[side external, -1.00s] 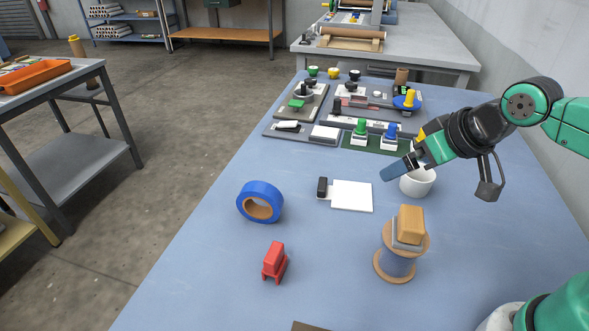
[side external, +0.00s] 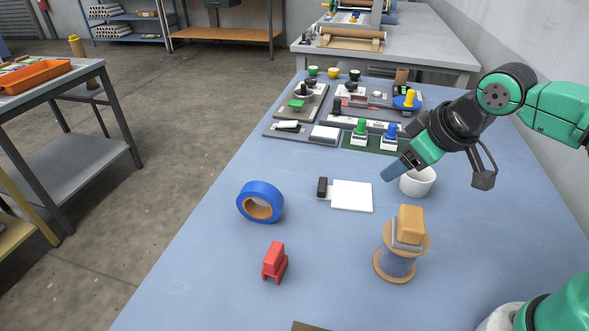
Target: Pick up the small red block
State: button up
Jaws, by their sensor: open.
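The small red block (side external: 274,260) stands on the blue table (side external: 210,290) in the front left part of the side external view. It seems to rest on a red base with short legs. My gripper (side external: 391,173) is in the air at the right, beside the white cup, well behind and to the right of the red block. It points down and to the left. It is open, with nothing visible between its fingers; the gap itself is hard to see from this angle.
A blue tape roll (side external: 261,202) lies behind the red block. A wooden spool (side external: 399,262) with a tan block (side external: 411,224) on top stands to its right. Table around the red block is clear.

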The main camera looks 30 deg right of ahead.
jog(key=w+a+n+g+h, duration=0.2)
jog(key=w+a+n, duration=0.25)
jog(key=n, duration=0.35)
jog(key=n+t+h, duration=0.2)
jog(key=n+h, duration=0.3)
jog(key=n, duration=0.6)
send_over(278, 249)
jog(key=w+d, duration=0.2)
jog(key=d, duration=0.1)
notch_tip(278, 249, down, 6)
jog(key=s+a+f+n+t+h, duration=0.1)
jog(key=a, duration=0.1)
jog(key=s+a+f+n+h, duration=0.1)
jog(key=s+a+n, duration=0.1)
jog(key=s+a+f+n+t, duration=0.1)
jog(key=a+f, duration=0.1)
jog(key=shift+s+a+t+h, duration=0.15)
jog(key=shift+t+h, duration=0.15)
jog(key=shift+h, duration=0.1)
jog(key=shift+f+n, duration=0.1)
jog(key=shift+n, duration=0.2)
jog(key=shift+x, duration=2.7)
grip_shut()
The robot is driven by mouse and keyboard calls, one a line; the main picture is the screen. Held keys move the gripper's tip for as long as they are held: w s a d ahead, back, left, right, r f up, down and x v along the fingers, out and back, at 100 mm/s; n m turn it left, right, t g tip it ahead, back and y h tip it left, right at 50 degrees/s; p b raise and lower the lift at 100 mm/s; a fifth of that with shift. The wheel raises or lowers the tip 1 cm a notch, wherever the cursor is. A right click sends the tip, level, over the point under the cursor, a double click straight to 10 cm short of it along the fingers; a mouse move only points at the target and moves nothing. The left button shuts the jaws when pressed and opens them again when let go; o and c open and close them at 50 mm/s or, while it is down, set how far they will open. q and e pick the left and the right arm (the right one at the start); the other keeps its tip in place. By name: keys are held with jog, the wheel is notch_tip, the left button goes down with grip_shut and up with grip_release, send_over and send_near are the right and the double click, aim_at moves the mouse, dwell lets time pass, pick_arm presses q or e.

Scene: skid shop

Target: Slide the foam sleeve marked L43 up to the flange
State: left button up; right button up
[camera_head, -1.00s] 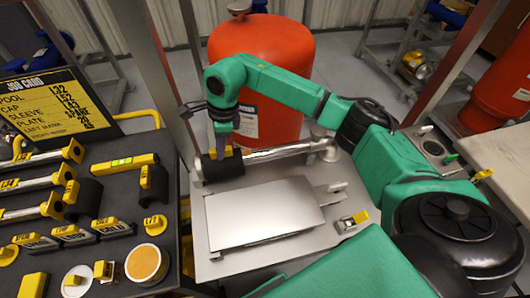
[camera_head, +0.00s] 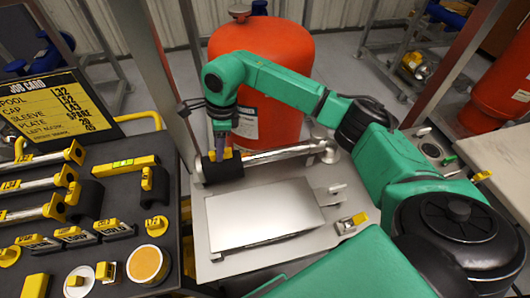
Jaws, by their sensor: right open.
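A black foam sleeve (camera_head: 222,170) with a yellow tag sits around the left end of a silvery pipe (camera_head: 275,155) on the grey skid plate. The tag's marking cannot be read. A round metal flange (camera_head: 329,151) is at the pipe's right end, with bare pipe between it and the sleeve. My right gripper (camera_head: 221,153) points down at the sleeve's yellow tag from above; its open fingers are small and partly hidden, and I cannot tell whether they touch it. My left gripper is not in view.
A flat metal plate (camera_head: 262,213) lies in front of the pipe. A red tank (camera_head: 262,75) stands behind it.

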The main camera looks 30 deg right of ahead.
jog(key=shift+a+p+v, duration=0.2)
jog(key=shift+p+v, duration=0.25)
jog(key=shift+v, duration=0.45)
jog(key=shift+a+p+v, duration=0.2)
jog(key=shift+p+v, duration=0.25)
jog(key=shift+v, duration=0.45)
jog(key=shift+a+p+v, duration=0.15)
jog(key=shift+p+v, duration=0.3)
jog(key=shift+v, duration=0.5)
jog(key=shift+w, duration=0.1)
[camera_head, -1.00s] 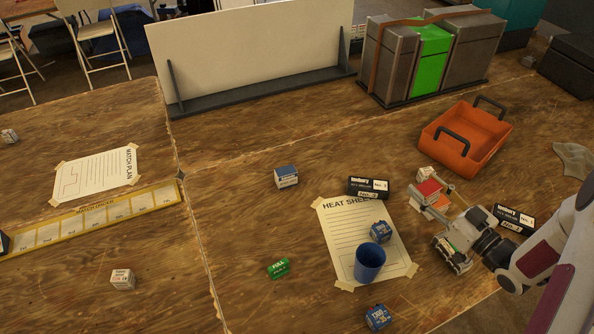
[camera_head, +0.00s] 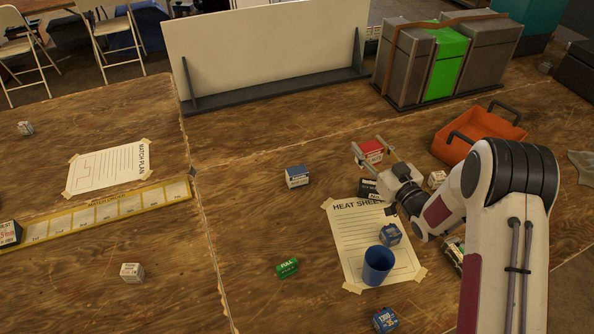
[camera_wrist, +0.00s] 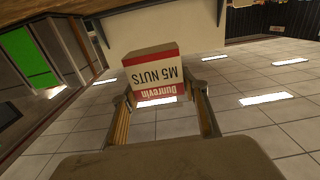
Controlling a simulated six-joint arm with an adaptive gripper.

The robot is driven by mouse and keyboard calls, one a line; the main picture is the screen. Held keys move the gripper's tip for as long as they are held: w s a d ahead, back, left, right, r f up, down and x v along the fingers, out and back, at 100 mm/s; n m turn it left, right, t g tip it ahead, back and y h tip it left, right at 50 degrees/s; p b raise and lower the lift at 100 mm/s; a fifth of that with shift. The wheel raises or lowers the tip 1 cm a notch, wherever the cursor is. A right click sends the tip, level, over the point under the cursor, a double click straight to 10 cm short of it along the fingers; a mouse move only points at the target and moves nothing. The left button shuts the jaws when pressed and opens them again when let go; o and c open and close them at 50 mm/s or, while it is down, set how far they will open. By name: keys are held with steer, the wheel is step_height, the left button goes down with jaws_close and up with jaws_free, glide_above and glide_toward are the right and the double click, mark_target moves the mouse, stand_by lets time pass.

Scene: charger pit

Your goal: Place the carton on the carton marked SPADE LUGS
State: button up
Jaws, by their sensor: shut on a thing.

+ + + + + + +

WRITTEN TASK
Make an exact copy of the listing above. Do not include the pictures.

RESULT BELOW
[side external, -1.00s] 
[side external, +0.00s] 
Target: Pick up the small red block
State: button up
Jaws, by their sensor: open.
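The small red block (side external: 274,260) stands on the blue table (side external: 210,290) in the front left part of the side external view. It seems to rest on a red base with short legs. My gripper (side external: 391,173) is in the air at the right, beside the white cup, well behind and to the right of the red block. It points down and to the left. It is open, with nothing visible between its fingers; the gap itself is hard to see from this angle.
A blue tape roll (side external: 261,202) lies behind the red block. A wooden spool (side external: 399,262) with a tan block (side external: 411,224) on top stands to its right. Table around the red block is clear.

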The main camera looks 30 deg right of ahead.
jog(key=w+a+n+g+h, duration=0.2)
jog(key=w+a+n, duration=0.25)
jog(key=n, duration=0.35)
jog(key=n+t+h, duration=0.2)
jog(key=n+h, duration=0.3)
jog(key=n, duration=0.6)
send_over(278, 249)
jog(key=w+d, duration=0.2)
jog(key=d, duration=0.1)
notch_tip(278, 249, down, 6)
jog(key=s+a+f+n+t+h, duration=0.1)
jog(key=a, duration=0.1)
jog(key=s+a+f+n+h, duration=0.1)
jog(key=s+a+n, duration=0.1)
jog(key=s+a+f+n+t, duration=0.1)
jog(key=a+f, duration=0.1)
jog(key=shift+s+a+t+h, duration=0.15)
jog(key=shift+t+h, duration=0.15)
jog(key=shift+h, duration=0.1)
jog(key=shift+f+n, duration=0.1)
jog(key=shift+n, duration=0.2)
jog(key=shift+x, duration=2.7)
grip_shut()
The robot is driven by mouse and keyboard calls, one a line; the main picture is the screen. Held keys move the gripper's tip for as long as they are held: w s a d ahead, back, left, right, r f up, down and x v along the fingers, out and back, at 100 mm/s; n m turn it left, right, t g tip it ahead, back and y h tip it left, right at 50 degrees/s; p b raise and lower the lift at 100 mm/s; a fifth of that with shift. The wheel raises or lowers the tip 1 cm a notch, wherever the cursor is. A right click sends the tip, level, over the point under the cursor, a double click straight to 10 cm short of it along the fingers; a mouse move only points at the target and moves nothing. The left button shuts the jaws when pressed and opens them again when let go; o and c open and close them at 50 mm/s or, while it is down, set how far they will open. q and e pick the left and the right arm (the right one at the start); the other keeps its tip in place. By name: keys are held with jog, the wheel is notch_tip, the left button goes down with grip_shut and up with grip_release, send_over and send_near are the right and the double click, aim_at moves the mouse, dwell lets time pass, pick_arm presses q or e.

Scene: skid shop

Target: Slide the foam sleeve marked L43 up to the flange
State: left button up; right button up
[camera_head, -1.00s] 
[camera_head, +0.00s] 
Jaws, by their sensor: right open.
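A black foam sleeve (camera_head: 222,170) with a yellow tag sits around the left end of a silvery pipe (camera_head: 275,155) on the grey skid plate. The tag's marking cannot be read. A round metal flange (camera_head: 329,151) is at the pipe's right end, with bare pipe between it and the sleeve. My right gripper (camera_head: 221,153) points down at the sleeve's yellow tag from above; its open fingers are small and partly hidden, and I cannot tell whether they touch it. My left gripper is not in view.
A flat metal plate (camera_head: 262,213) lies in front of the pipe. A red tank (camera_head: 262,75) stands behind it.

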The main camera looks 30 deg right of ahead.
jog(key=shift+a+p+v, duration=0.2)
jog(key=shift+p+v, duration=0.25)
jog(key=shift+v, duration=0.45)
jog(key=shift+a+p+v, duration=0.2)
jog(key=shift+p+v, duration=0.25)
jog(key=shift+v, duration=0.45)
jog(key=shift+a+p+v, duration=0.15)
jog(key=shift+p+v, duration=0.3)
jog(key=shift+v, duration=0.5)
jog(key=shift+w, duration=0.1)
[camera_head, -1.00s] 
[camera_head, +0.00s] 
[camera_wrist, +0.00s] 
Controlling a simulated six-joint arm with an adaptive gripper.

The robot is driven by mouse and keyboard calls, one a line; the main picture is the screen. Held keys move the gripper's tip for as long as they are held: w s a d ahead, back, left, right, r f up, down and x v along the fingers, out and back, at 100 mm/s; n m turn it left, right, t g tip it ahead, back and y h tip it left, right at 50 degrees/s; p b raise and lower the lift at 100 mm/s; a fifth of that with shift. The wheel raises or lowers the tip 1 cm a notch, wherever the cursor is. A right click sends the tip, level, over the point under the cursor, a double click straight to 10 cm short of it along the fingers; a mouse move only points at the target and moves nothing. The left button shuts the jaws when pressed and opens them again when let go; o and c open and close them at 50 mm/s or, while it is down, set how far they will open. By name: keys are held with steer, the wheel is step_height, the left button goes down with jaws_close and up with jaws_free, glide_above and glide_toward are the right and the double click, mark_target moves the mouse, stand_by lets time pass.

Scene: charger pit

Your goal: Place the carton on the carton marked SPADE LUGS
State: button up
Jaws, by their sensor: shut on a thing.

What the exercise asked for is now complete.